Today, we sleep-deprived cricket addicts are rejoicing in a famous victory at Adelaide, brought about through England scoring 620 for 5, their second-highest total in a test match in Australia. Even when rain threatens, the temperature there is up in the 30s: here, by contrast, we walk out into a white wonderland, where even the traffic lights are decorated with hoar-frost. Retreating to the fireside, I read of the occasion in 1928 when Jardine's men reached 636, with 251 from Hammond. The second highest scorer? E.H. Hendren.

Wednesday, 1 December 2010

David Fleming RIP


This afternoon, I was looking at this amongst other photographs I had taken during 2010, to select some for our usual kitchen calendar. As I did so, I thought to myself how short life is for some people - and that perhaps indeed it would be so for David. I can't imagine what gave me this idea, as that Michaelmas Day in Cornwall when I took this, just two months ago, he was in prime form - as cadaverous as ever, but enjoying a healthy if quirky diet, and no more stressed than usual about what might become his very own Casaubon delusion.

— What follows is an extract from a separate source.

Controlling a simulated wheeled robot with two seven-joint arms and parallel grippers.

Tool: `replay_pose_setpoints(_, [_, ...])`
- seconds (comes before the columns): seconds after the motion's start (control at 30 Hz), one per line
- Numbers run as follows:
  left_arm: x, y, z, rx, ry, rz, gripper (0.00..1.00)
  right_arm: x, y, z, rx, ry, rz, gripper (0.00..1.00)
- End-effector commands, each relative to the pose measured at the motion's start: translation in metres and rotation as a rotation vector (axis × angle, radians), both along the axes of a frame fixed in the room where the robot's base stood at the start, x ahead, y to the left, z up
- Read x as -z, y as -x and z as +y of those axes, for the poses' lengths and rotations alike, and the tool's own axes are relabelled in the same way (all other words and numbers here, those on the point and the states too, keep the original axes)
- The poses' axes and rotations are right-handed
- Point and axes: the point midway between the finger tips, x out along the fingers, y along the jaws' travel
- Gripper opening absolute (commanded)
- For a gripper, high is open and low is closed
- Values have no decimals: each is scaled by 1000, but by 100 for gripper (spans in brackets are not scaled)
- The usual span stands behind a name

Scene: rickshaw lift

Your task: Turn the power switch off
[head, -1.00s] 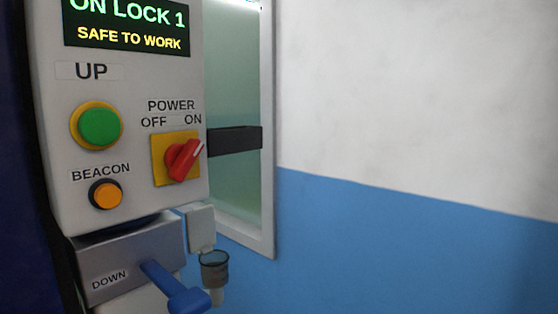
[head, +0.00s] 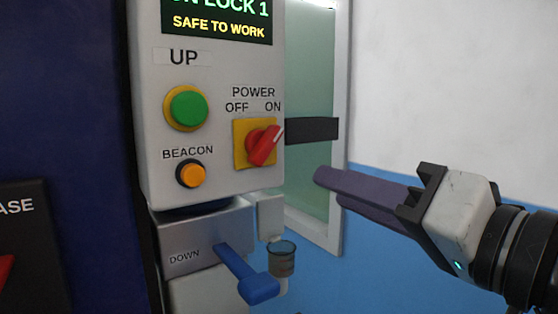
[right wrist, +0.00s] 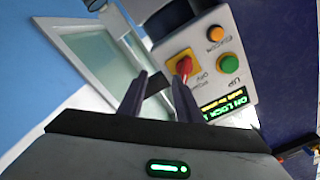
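The power switch (head: 262,146) is a red rotary knob on a yellow square plate (head: 241,158). Its white mark points up and right, toward the ON label. It also shows in the right wrist view as a red knob (right wrist: 184,66) beyond the fingers. My right gripper (head: 327,186) comes in from the right with dark purple fingers. Its tips are right of the switch and a little lower in the picture, apart from it. In the right wrist view the fingers (right wrist: 159,76) stand apart with nothing held between them. My left gripper is out of view.
The grey control box (head: 205,140) also carries a green UP button (head: 187,108), an orange BEACON button (head: 192,174) and a lit display (head: 217,22). A blue DOWN lever (head: 250,277) sticks out below. A dark bar (head: 312,130) crosses the window frame right of the switch.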

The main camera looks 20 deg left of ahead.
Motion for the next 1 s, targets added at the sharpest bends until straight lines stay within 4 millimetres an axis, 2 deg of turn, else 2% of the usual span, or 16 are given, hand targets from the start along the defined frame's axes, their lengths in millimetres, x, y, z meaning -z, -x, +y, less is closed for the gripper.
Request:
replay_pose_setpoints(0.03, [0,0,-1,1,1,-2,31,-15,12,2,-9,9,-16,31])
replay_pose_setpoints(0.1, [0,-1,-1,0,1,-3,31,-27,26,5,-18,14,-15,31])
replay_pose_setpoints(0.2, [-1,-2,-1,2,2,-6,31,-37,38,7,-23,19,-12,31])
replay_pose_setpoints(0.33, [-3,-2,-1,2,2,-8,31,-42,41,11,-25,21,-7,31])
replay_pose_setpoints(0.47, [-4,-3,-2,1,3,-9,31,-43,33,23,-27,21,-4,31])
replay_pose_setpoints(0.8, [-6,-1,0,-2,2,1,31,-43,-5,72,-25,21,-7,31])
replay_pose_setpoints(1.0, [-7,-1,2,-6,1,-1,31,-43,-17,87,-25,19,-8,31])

An hour later came the shocking news that David had indeed died at the weekend. What a friend we have all lost! Others have written more knowledgeably than could I about his originality of thought. You could see him as a curmudgeon if you opposed the invasion of Iraq; or the mad professor if you looked for a practical, straightforward answer to a question. He regularly won the family's competition for most unusual Christmas card. Sir Andrew Aguecheek sprang occasionally to mind, though David was nobody's fool - and never had money enough to match his generosity of spirit. Such a mixture of the extremes of conservatism and radicalism puzzled many, but beguiled our children, who will be heart-broken. And what other economic dictionary offers a definition of "quick" in the biblical sense?

The Iraq conflict re-erupted over supper in our kitchen on 8th October 2005 - between David and his good friend Jonathon Porritt. This photograph was taken a few glasses of wine later.